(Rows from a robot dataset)
** Start **

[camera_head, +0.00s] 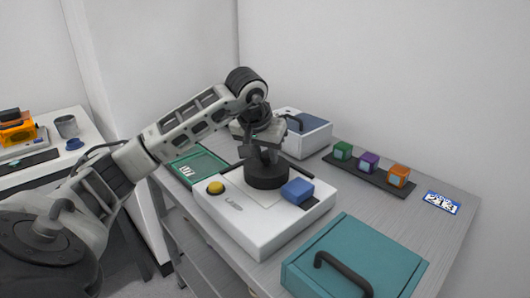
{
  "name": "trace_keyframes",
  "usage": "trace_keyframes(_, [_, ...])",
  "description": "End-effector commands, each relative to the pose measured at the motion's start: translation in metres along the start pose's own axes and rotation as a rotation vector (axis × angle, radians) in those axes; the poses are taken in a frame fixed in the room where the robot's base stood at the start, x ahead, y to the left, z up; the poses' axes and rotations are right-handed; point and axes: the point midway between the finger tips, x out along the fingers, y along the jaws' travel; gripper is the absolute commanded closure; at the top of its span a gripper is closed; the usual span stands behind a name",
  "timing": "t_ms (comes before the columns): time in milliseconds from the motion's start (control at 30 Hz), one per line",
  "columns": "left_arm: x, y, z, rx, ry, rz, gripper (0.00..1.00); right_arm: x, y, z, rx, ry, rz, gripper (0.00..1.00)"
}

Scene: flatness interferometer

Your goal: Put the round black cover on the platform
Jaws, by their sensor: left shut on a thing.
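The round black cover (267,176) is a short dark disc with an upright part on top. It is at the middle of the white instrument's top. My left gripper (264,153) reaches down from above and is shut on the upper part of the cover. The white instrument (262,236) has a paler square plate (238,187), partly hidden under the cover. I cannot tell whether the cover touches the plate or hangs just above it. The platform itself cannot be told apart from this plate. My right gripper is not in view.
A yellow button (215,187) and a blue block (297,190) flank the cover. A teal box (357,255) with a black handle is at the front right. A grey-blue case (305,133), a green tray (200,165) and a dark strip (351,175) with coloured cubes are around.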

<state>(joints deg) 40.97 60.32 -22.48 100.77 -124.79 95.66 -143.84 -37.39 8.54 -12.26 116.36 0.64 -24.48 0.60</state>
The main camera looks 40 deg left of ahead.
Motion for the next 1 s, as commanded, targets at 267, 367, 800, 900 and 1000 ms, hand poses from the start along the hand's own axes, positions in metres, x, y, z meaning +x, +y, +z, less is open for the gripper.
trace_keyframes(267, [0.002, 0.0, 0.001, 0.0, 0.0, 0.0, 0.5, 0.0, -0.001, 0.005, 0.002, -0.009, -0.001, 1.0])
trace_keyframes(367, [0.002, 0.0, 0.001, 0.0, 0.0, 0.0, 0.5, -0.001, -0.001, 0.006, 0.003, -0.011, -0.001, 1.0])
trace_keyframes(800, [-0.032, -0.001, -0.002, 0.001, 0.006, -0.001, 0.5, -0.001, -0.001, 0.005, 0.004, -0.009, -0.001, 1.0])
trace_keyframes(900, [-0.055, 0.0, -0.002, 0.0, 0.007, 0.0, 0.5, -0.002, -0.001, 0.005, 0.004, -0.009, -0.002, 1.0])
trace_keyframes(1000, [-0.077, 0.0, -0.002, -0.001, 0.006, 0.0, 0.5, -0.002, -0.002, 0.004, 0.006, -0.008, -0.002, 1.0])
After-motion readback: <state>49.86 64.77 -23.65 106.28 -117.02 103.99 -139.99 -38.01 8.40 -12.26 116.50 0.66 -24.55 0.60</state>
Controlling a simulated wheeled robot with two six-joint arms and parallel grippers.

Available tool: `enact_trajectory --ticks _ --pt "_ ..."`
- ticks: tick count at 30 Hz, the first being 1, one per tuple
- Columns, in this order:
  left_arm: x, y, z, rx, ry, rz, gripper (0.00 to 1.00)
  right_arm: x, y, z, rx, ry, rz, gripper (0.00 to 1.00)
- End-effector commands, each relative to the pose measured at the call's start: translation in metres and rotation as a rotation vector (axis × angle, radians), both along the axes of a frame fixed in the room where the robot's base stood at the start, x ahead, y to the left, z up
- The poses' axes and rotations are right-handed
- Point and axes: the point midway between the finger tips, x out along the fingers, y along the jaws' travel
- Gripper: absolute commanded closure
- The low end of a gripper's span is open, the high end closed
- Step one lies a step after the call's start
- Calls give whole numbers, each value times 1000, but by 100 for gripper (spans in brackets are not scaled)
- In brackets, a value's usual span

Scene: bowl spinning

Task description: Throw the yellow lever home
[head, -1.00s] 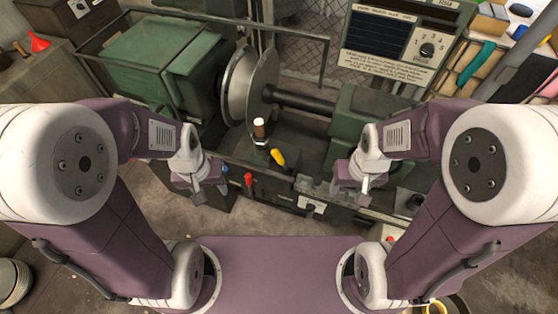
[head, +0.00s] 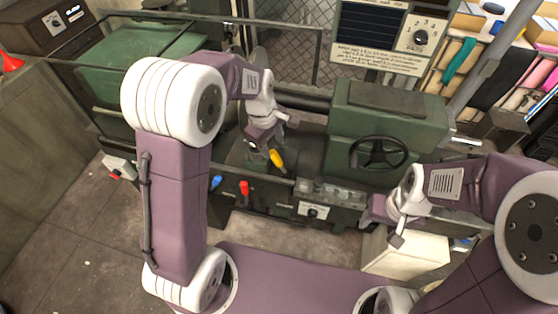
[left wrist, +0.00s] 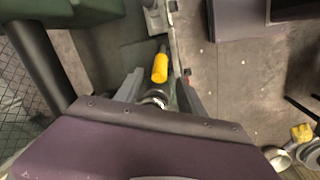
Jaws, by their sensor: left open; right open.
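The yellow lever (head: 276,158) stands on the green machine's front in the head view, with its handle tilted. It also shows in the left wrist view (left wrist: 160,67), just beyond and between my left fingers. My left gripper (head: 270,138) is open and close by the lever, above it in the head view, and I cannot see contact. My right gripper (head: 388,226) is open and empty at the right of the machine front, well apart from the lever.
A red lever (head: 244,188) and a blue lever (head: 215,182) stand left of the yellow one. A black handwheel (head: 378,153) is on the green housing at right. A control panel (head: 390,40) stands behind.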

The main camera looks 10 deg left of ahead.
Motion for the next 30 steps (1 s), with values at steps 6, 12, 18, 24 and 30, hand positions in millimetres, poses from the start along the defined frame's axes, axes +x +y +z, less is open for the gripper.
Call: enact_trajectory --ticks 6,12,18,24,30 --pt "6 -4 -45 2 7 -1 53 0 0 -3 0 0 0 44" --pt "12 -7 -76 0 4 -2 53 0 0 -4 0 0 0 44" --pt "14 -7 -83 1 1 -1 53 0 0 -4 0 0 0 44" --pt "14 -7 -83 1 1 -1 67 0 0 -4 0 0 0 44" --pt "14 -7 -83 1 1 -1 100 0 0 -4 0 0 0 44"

** End **
** Start **

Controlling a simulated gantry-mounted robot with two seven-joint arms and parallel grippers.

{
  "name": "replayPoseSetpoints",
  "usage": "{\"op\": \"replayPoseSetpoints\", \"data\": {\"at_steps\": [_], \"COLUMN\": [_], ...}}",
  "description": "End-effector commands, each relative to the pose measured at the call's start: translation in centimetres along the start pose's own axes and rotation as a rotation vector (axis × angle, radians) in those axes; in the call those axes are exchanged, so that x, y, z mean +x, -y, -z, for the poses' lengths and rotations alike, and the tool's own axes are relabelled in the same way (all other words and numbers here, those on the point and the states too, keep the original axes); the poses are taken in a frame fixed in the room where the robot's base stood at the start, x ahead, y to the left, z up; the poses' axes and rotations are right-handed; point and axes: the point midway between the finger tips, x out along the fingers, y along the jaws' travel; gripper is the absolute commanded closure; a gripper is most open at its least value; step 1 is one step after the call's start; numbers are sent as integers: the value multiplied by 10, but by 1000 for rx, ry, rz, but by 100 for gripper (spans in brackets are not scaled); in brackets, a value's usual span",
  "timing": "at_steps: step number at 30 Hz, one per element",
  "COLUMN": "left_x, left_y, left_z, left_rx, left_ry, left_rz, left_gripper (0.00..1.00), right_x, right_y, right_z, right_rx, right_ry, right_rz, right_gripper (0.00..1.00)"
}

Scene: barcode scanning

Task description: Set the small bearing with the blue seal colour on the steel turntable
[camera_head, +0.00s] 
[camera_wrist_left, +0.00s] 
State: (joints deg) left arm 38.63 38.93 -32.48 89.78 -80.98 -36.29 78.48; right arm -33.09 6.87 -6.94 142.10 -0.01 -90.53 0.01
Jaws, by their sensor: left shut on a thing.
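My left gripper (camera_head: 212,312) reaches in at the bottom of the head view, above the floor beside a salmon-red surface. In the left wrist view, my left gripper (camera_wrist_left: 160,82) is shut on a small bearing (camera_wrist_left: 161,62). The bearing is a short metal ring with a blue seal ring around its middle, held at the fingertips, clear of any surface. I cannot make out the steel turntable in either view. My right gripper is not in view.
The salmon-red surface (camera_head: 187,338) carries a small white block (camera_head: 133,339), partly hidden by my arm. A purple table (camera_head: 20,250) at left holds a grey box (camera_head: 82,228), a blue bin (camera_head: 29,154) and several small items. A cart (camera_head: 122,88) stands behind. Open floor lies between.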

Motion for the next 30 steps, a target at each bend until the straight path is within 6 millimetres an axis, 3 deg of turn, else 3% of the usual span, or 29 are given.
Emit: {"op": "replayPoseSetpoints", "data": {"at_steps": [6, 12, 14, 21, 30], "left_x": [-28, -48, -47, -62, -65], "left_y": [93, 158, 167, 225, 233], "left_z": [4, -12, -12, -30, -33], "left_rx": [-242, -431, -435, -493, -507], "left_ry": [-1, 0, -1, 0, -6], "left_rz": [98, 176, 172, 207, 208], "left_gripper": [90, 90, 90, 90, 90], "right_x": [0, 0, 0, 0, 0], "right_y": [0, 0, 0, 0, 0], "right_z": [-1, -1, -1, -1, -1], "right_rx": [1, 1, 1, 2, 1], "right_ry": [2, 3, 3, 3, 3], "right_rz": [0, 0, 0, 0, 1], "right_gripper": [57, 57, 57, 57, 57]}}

** End **

▶ _SET TASK_: Retype precisely, and only, the span of lines that opens at the line containing "- Columns, in" and closes at the line containing "Scene: bowl spinning", both inclusive.

▶ _TASK RESPONSE_:
- Columns, in this order:
  left_arm: x, y, z, rx, ry, rz, gripper (0.00 to 1.00)
  right_arm: x, y, z, rx, ry, rz, gripper (0.00 to 1.00)
- End-effector commands, each relative to the pose measured at the call's start: translation in metres and rotation as a rotation vector (axis × angle, radians), both along the axes of a frame fixed in the room where the robot's base stood at the start, x ahead, y to the left, z up
- The poses' axes and rotations are right-handed
- Point and axes: the point midway between the finger tips, x out along the fingers, y along the jaws' travel
- Gripper: absolute commanded closure
- The low end of a gripper's span is open, the high end closed
- Step one lies a step after the call's start
- Calls give whole numbers, each value times 1000, but by 100 for gripper (spans in brackets are not scaled)
- In brackets, a value's usual span

Scene: bowl spinning

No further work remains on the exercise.